For me that would be ok, we monitor that folder with nagios so we would realize. I just want to minimize the damage before fixing.

Fixing could be deleting or replying the errors.

joel100 commented 5 years ago

@dsaf Just for your info, currently ServiceControl does not delete error messages, so when error messages are archived they will remain in its internal database and still occupy space. We are currently working on fixing this issue and the next release will address it.

Unfortunately, ServiceControl does not monitor low disk usage, maybe this is something we need to monitor and then stop the ingestion of messages before it is too late, @Particular/servicecontrol-maintainers thoughts ?

Can you confirm that the error message deletion issue is fixed sometime between this comment and the latest release?

WilliamBZA commented 5 years ago

@joel100 I'm not sure what you're asking?
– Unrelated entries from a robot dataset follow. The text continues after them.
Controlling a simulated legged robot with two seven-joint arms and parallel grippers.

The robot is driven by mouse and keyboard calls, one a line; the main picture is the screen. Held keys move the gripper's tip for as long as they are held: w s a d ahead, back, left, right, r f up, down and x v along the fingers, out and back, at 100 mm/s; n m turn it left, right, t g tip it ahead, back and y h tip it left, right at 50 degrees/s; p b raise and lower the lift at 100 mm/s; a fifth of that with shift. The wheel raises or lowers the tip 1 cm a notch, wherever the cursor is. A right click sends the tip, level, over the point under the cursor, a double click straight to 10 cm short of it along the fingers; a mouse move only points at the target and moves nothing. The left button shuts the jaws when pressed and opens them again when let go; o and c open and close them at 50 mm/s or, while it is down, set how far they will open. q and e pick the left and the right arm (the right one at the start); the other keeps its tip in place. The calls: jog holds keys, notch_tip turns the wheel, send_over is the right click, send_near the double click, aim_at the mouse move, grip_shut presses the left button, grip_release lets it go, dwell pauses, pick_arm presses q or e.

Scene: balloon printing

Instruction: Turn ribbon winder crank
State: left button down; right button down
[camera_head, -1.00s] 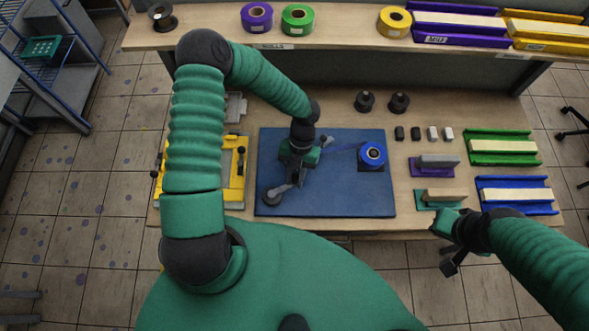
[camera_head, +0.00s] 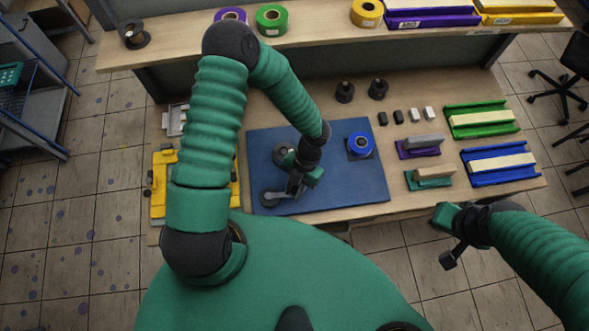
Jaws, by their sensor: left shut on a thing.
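The ribbon winder lies on the left part of the blue mat (camera_head: 345,190). Its grey round part (camera_head: 270,198) shows near the mat's front-left corner, and a dark disc (camera_head: 283,153) shows behind it. My left gripper (camera_head: 294,187) is low over the mat, shut on what appears to be the winder's crank handle, mostly hidden by the jaws. A blue ribbon spool (camera_head: 360,145) stands to its right. My right gripper (camera_head: 452,240) is off the table's front edge at the right, away from the winder; its jaw opening is unclear.
Green (camera_head: 482,128) and blue (camera_head: 500,176) holders with pale blocks stand at the right. Purple (camera_head: 418,155) and teal (camera_head: 428,186) stamps sit beside the mat. Two dark spools (camera_head: 345,92) stand behind it. A yellow frame (camera_head: 159,209) lies left. A raised shelf (camera_head: 330,28) crosses the back.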

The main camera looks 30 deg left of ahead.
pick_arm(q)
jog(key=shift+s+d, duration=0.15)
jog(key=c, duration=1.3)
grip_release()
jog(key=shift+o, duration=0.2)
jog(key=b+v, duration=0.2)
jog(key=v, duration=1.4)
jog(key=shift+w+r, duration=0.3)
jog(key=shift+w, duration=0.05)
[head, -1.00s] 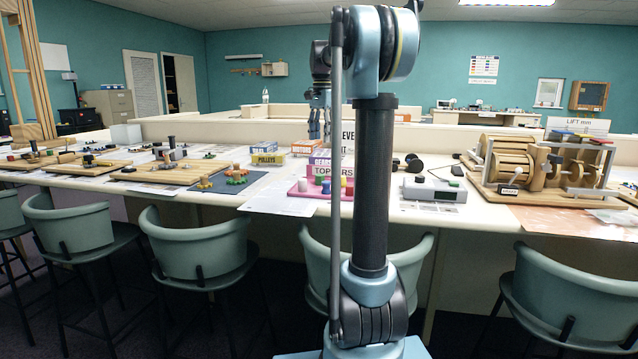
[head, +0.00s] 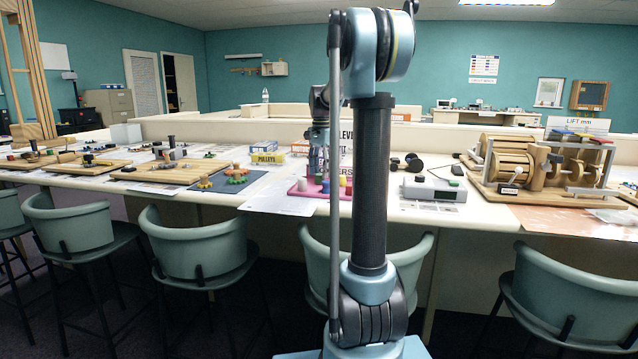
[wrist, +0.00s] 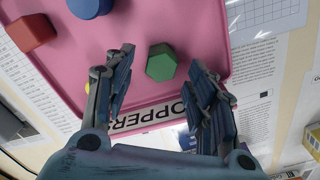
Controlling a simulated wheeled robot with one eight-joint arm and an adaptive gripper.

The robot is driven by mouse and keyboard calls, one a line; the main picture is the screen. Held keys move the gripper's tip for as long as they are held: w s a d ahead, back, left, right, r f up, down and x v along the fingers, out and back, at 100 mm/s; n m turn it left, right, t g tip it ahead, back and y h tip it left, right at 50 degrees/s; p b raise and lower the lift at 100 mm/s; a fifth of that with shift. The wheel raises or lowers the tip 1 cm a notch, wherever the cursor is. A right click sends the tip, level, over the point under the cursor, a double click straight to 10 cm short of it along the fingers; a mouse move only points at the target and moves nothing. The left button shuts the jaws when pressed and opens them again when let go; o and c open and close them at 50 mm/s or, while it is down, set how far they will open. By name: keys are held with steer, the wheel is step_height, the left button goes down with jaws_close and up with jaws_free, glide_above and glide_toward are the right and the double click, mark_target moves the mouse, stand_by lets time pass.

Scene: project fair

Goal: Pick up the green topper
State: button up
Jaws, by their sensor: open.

ServiceControl never automatically deletes error messages unless they are archived - these messages could contain important business data and should never be automatically deleted.

kbaley commented 3 years ago

Relabeled as an improvement rather than a bug based on the discussion. There are options presented to make the experience nicer once disk space starts getting low.

SzymonPobiega commented 3 years ago

There is now a custom check that verifies there is enough space for SC to run and alerts is free space is shrinking.

ramonsmits commented 3 years ago

@SzymonPobiega I'm not sure this should be closed. You state that a notification is sufficient. I would think that SC should stop ingestion once it reaches a certain limit to prevent corruption.